Wednesday 22 February 2012

Argentine train slams into station, killing 49

The first two cars were packed as usual for the morning rush, so tightly that people stood pressed flesh to flesh, sandwiched between bicycles and the few seats, many without so much as a strap to hold onto.
This train didn't lurch, though. It had trouble stopping at all, overshooting platform after platform and missing at least one station entirely as it rushed toward the end of the line.
The train didn't come to a halt until it had slammed into a metal barrier at Buenos Aires' Once station. With eight cars carrying a mass of steel and humanity -- more than 1,200 people on board -- the momentum was devastating. Forty-nine people were killed and 600 were injured.
Transportation Secretary Juan Pablo Schiavi said the cause of the accident was unclear.

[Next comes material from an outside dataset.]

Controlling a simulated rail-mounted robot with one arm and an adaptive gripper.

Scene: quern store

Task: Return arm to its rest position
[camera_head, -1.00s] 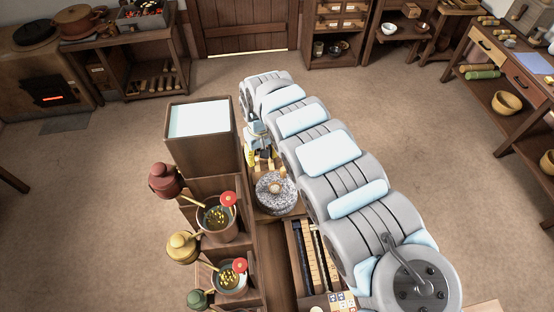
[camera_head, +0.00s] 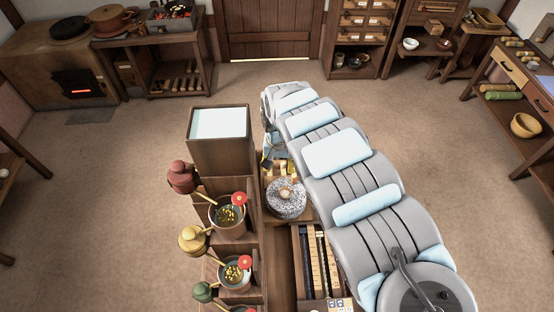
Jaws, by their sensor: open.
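My grey arm with pale blue pads runs from the lower right of the head view up to the middle and bends down at its far end. My gripper (camera_head: 274,150) is at that end, small and partly hidden behind the arm. Its jaws are apart, with nothing seen held in them. It is just above and behind the round speckled stone quern (camera_head: 287,205), which has a pale knob on top. Whether the gripper touches anything there cannot be told.
A tall brown box (camera_head: 221,158) with a pale top stands close left of the gripper. A slotted rack (camera_head: 318,262) lies in front. Open floor surrounds this stand.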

"The train entered (the station) at the regular speed. That's the part where the accident happens, the mystery or the responsibility. We don't know what happened in the last 40 meters. The operator was at his post and the train did not stop," Schiavi said.

The accident's cause has not been determined and "investigative tasks are being conducted", Transporte de Buenos Aires, or TBA, which operates the train service, said in a statement.

Railway union leaders said the train involved in the accident was a 40-year-old or 50-year-old unit, adding that Argentina's railroad system was antiquated and lacked investment and maintenance.

Video cameras at the station took footage of the crash, showing the second car crushing the first and trapping dozens of people inside.

"We were getting ready to get off because the train was slowing down and we felt a sudden jolt and the second car looked like it was going to envelope the first one. The people around me were mashed together," a survivor who identified himself only as Marcelo said.

"Thank God that I can tell the story," the survivor, who was riding in the first car, said.

"I was standing and everybody fell down, everybody was desperate, we all wanted to get out, but we couldn't. It was like an earthquake," a female commuter said.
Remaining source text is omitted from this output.